Pourquoi la dette publique française est si attractive
Critiquée pour son poids par la plupart des libéraux, la dette publique française a pour elle de nombreuses qualités, comme le prouve l’attractivité qu’elle exerce sur les investisseurs. Une récente étude de la Banque de France permet de mieux comprendre ses atouts.
Elle montre que cette dette marie deux qualités à priori antinomiques. Elle est à la fois très liquide, c’est-à-dire qu’on peut en acheter et en vendre facilement, et en même temps détenue largement par des investisseurs stables qui souhaitent la conserver longtemps dans leur portefeuille de placements. Comment s’opère ce mariage des contraires ?
Le document permet déjà de préciser ce que l’on entend par « liquidité » d’une dette publique.
« La liquidité du marché se définit comme la capacité d’acheter et de vendre des actifs rapidement (immédiateté), en grand volume et à de multiples contreparties (profondeur et largeur) sans en affecter substantiellement le prix (étroitesse ou résilience). »
La dette publique française combine ainsi toutes ces caractéristiques : tous les créanciers – banques, compagnies d’assurance, fonds d’investissement, non-résidents… – qui veulent en acheter ou en vendre peuvent le faire entre eux quand ils veulent, au volume qu’ils souhaitent et sans que cela créé des variations importantes du prix de l’obligation.
A cet égard, on apprend dans la note que, selon les titres de dette, de 30 à 74 % des prix sont cotés par des algorithmes, une proportion ayant doublé au cours des trois dernières années.
Les créanciers ont confiance dans la dette française. En théorie, celle-ci est d’autant plus liquide qu’il y a d’institutions financières pour l’acheter lorsqu’elle est émise afin de la faire circuler ensuite. Pourtant, alors qu’il y a deux fois plus de ce genre d’institutions en Allemagne, les volumes moyens d’échanges traités chaque jour sur la dette française sont équivalents à ceux traités sur la dette allemande.
Les créanciers achètent de la dette française soit pour disposer d’un actif sûr – tous pensent, à juste titre, que la France remboursera toujours sa dette rubis sur l’ongle –, soit pour pouvoir l’utiliser en garantie pour obtenir du cash auprès d’autres acteurs financiers ou des banques centrales.
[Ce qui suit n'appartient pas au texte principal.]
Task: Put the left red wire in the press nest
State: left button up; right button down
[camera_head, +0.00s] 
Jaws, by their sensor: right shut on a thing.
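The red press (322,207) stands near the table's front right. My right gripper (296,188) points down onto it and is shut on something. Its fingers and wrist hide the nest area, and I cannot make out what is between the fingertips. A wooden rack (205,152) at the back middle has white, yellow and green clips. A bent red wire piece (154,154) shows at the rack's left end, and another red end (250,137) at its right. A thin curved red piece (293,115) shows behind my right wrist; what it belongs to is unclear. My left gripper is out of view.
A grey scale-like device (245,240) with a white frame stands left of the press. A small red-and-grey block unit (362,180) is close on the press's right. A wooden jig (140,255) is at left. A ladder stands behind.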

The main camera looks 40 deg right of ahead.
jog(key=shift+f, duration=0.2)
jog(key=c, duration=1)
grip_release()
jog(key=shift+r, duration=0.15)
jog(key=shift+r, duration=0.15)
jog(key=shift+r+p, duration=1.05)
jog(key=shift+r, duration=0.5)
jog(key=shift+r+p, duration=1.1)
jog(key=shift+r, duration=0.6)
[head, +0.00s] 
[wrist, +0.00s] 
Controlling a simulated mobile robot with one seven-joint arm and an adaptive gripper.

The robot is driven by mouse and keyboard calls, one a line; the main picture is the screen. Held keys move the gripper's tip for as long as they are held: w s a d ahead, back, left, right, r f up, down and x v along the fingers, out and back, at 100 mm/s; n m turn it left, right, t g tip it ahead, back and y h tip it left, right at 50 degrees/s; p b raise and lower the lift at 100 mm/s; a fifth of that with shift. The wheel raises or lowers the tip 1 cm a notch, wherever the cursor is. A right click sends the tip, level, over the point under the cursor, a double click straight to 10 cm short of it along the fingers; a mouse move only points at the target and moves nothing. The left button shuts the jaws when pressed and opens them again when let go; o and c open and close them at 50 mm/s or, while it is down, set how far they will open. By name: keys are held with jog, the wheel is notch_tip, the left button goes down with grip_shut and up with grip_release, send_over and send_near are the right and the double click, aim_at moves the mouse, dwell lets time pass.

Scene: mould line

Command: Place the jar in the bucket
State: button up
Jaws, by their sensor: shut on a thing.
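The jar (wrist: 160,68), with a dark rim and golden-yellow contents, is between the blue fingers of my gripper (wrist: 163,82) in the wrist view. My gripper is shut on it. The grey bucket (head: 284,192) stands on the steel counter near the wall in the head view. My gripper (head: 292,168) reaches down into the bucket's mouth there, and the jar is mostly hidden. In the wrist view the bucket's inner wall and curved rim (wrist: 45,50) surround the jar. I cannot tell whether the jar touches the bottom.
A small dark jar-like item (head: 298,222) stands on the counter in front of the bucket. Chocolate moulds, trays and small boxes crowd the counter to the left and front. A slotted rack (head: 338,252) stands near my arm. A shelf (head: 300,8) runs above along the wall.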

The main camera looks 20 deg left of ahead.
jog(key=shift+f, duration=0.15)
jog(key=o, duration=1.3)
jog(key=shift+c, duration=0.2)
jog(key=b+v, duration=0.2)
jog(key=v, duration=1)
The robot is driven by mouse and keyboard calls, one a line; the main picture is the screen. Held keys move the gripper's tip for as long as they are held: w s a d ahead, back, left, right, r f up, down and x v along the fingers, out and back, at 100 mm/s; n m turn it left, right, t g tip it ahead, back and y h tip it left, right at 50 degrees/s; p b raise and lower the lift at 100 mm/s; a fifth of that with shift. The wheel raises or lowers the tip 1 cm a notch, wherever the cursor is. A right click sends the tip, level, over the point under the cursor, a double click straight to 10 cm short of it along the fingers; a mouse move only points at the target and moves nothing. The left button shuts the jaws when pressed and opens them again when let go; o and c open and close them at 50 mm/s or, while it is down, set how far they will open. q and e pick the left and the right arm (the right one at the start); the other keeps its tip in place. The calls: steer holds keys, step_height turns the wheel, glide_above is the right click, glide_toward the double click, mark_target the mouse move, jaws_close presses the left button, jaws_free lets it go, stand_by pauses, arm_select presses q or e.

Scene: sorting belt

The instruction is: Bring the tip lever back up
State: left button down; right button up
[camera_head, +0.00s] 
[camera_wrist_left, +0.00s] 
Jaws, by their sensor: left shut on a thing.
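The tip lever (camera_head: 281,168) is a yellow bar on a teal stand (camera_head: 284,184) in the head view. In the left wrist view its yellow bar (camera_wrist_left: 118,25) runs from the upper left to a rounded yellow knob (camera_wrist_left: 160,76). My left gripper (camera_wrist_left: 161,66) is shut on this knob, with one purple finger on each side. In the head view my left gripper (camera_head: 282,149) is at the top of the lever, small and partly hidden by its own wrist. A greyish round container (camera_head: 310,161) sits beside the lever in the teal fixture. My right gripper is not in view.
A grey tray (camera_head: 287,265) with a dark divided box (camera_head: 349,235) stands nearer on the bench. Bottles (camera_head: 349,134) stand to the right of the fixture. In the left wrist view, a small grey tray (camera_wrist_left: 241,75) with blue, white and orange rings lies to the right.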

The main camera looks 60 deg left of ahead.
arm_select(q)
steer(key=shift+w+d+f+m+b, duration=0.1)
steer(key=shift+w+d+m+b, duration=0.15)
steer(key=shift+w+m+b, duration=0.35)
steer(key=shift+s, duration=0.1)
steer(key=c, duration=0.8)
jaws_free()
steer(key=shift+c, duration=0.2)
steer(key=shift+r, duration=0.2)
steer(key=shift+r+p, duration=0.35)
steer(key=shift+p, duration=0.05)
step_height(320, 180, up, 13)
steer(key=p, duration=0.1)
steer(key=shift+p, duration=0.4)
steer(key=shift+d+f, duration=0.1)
Les volumes de dette française mobilisés pour ce second objectif sont désormais supérieurs à ceux mobilisés sur la dette allemande. La dette publique française joue ainsi un rôle clé dans le bon fonctionnement de la finance.
Valeur sûre
La dette française est-elle surtout une valeur refuge ou une garantie en vue d’échanges ? Ces dernières années, la part de la dette mobilisable pour des échanges – ce qu’on appelle « le flottant » – n’a cessé de diminuer, perdant 16 points de pourcentage entre 2015 et 2021 pour se situer à un gros tiers (34,8 %) du total.
Les compagnies d’assurance, les banques centrales étrangères et la Banque de France pour la Banque centrale européenne détiennent le reste, dans l’objectif de le conserver. Ils représentent une part importante d’investisseurs stables.
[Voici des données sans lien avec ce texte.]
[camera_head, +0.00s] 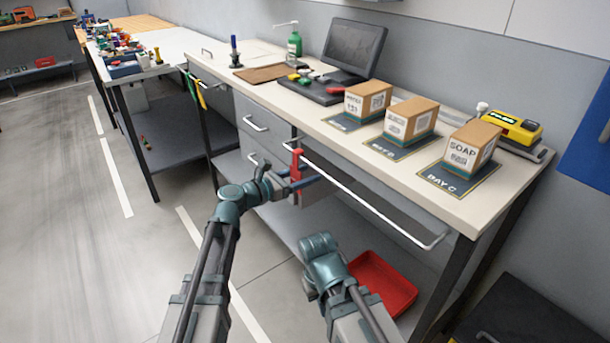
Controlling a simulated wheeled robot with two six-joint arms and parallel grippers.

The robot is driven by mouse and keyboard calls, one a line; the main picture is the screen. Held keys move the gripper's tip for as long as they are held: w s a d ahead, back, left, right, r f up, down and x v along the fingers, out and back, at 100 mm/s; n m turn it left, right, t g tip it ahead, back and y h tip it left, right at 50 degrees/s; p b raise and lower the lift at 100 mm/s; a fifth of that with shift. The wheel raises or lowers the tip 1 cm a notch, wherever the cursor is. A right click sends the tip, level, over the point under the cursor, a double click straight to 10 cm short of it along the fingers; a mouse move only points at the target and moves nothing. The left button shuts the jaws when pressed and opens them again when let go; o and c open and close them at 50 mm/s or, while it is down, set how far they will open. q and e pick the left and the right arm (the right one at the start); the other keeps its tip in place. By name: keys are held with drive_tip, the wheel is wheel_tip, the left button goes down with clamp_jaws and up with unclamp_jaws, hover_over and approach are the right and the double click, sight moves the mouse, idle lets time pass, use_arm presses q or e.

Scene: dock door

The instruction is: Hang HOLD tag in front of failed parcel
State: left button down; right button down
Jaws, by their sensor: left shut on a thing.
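My left gripper (290,184) is shut on a red tag (297,164), which I take to be the HOLD tag; its lettering is too small to read. The tag is upright at the left end of the light rail (375,198) along the bench front. I cannot tell whether it touches the rail. Three brown parcels stand on dark bay mats: a left parcel (367,101), a middle parcel (411,119) and a right parcel (473,147) marked SOAP, on the BAY C mat (458,180). No fail mark is readable. My right arm shows low in the middle; its fingers are not visible.
A green strip (187,84) and a yellow strip (201,95) hang at the bench's left end. A yellow device (513,127) stands behind the right parcel. A laptop-like terminal (352,52) is at the back. A red tray (384,283) lies under the bench.

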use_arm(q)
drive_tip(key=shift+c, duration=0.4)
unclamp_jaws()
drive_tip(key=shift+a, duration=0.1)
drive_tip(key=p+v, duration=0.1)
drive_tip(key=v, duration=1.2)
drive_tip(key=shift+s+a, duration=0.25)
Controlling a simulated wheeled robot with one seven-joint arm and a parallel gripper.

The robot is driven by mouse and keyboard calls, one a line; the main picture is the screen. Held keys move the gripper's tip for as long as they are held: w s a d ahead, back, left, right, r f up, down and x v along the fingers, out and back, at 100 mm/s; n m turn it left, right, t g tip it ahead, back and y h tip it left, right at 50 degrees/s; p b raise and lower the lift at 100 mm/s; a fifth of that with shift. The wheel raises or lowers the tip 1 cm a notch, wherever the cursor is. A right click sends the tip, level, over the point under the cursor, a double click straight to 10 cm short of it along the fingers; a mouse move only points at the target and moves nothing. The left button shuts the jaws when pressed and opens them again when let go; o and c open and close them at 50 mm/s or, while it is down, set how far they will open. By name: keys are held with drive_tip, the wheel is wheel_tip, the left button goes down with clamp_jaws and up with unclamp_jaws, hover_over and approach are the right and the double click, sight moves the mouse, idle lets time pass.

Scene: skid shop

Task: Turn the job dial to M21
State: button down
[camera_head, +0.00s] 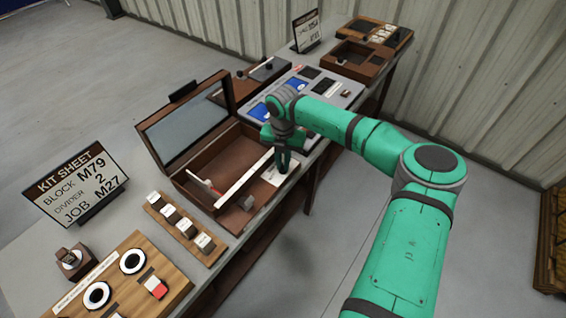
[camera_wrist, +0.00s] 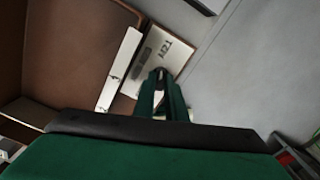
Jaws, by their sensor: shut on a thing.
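A white plate (camera_wrist: 176,58) with a dark mark and lettering that looks like M21 lies at the right front of an open wooden box (camera_wrist: 70,40). The plate also shows in the head view (camera_head: 281,177), partly behind my gripper (camera_head: 284,158). My gripper points down over the plate. In the wrist view its fingertips (camera_wrist: 159,84) are close together at the plate's near edge. They are shut on something small that I cannot make out. A kit sheet (camera_head: 75,185) on the left reads block M79, divider 2, job M27. I cannot tell which thing is the job dial.
The box has a raised lid (camera_head: 185,125) and a white strip (camera_head: 243,182). Small labelled blocks (camera_head: 186,226) stand in front. A wooden board (camera_head: 125,285) with two white rings is nearest. A grey panel (camera_head: 345,95) and wooden trays (camera_head: 372,45) are farther along the bench.

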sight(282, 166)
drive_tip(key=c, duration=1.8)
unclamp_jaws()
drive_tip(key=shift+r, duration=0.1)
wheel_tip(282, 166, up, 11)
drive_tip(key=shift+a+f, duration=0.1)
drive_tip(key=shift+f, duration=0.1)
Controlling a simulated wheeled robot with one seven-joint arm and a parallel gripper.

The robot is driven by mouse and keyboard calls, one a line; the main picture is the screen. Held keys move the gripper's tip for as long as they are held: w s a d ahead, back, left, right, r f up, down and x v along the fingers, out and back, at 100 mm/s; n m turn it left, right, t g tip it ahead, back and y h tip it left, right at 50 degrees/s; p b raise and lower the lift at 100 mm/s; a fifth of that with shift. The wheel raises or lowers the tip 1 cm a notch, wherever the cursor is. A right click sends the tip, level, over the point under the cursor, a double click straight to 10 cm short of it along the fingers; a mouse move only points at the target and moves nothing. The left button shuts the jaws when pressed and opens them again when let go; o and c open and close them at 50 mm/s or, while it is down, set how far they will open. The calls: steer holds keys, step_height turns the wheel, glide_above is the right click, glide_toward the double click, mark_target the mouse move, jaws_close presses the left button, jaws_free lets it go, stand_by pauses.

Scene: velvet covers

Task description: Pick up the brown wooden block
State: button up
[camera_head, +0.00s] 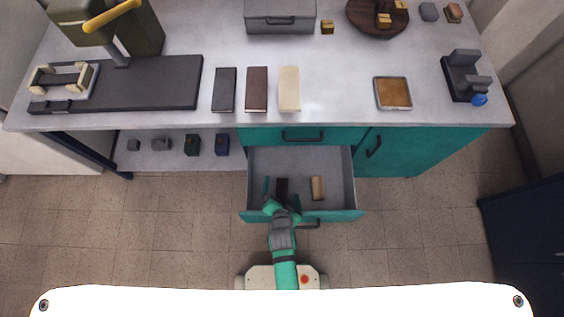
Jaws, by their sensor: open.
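A teal drawer (335,214) is pulled open below the counter. Inside it, a light brown wooden block (318,188) lies on the right half of the grey floor. A darker brown block (282,185) lies to its left, partly covered by my gripper. My gripper (279,201) is open over the front left part of the drawer, close to the dark block and left of the light brown one. Its fingertips are too small to make out, and I cannot tell whether they touch the dark block.
The drawer's front panel and side walls stand around the blocks. A narrow teal piece (266,185) shows near the left wall. The counter (340,60) overhangs the drawer's back and holds three flat bars, a tan tray (393,93) and a grey box (280,18).

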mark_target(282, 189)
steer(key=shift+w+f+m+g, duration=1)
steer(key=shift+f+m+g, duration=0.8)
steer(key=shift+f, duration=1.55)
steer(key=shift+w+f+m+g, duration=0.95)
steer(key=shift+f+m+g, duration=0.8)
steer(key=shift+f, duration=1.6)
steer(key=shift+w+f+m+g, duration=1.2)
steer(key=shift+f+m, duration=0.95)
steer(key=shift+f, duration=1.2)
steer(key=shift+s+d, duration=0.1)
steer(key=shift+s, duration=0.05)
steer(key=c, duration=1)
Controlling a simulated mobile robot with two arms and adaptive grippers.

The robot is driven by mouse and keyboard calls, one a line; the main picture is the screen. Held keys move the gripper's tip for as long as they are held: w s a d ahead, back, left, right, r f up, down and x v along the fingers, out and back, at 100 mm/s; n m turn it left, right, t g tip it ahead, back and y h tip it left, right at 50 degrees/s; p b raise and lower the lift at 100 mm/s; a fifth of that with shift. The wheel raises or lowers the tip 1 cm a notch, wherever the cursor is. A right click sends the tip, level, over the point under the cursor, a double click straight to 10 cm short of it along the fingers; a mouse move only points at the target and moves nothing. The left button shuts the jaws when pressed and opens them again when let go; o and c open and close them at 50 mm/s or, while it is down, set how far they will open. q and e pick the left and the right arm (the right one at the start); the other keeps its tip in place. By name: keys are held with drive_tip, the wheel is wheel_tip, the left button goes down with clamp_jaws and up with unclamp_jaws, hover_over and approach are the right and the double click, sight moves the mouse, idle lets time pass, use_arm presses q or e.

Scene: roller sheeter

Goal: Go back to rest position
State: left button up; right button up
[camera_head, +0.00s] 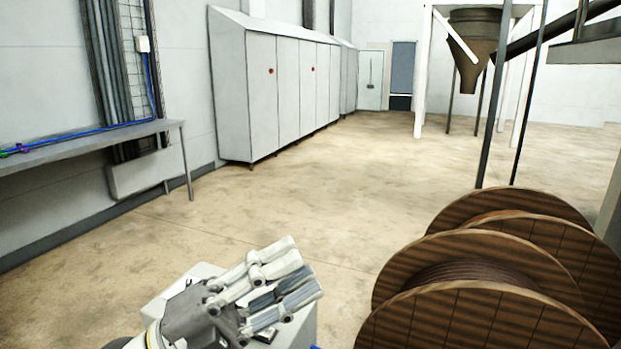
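My left gripper (301,274) is at the bottom, left of the picture's middle, with its grey fingers pointing up and to the right. It is seen at a slant and its fingers overlap, so I cannot tell whether it is open or shut. I see no object held in it. It is in front of a light grey box-like body that may be part of me. My right gripper is not in view.
Large wooden cable reels (470,312) stand close at the lower right. A wall bench (90,146) is at the left. Grey lockers (262,95) line the back left wall. A brown hopper (474,45) stands at the back right. The middle floor (300,190) is clear.

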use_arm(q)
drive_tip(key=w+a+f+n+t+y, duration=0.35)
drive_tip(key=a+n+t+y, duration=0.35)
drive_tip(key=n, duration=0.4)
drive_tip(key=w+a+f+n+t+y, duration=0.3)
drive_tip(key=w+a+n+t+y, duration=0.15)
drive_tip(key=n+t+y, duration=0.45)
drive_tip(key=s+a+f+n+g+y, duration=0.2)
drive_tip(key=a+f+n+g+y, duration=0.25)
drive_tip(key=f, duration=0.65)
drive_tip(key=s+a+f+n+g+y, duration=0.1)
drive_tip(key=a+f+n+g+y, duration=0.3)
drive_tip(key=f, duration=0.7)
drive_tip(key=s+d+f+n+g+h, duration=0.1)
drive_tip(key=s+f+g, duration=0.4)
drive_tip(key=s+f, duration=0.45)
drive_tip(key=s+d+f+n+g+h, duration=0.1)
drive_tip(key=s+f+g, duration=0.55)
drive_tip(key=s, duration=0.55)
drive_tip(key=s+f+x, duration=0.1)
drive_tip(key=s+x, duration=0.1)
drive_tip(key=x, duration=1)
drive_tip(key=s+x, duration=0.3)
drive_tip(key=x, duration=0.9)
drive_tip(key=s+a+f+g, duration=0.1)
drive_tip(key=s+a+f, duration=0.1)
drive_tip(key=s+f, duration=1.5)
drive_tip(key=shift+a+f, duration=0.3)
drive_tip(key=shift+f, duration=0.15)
C’est maintenant moins vrai pour la Banque de France, désormais engagée dans une politique de réduction de son bilan. Mais, au rythme prévu actuellement, il lui faudra environ 15 ans pour vider son portefeuille des obligations françaises achetées durant la période du Quantitative Easing, estime l’un des auteurs de l’étude.
La dette publique française joue un rôle clé dans le bon fonctionnement de la finance
Il ne faut cependant pas en conclure que le flottant disparaît. Compte tenu du niveau élevé en valeur absolu de la dette publique française, le montant total du flottant reste proche de son niveau d’avant-recul, autour de 700 milliards d’euros, et rend bien des services au fonctionnement de la finance.
La baisse du flottant et les possibles problèmes de liquidité qu’elle entraîne ne concernent pas que la dette française. La fin de la note souligne combien cette évolution fait l’objet d’une attention toute particulière un peu partout de la part des autorités budgétaires, monétaires et financières (à ce titre, le document détaille bien les mécanismes mis en place par la Banque de France et l’Agence France Trésor pour prêter au marchés les titres dont il aurait besoin).
A ce stade, la dette publique française ne rencontre pas de difficultés, à la fois détenue par des investisseurs de long terme et disponible aux échanges. Elle représente une valeur sûre pour les créanciers nationaux et internationaux.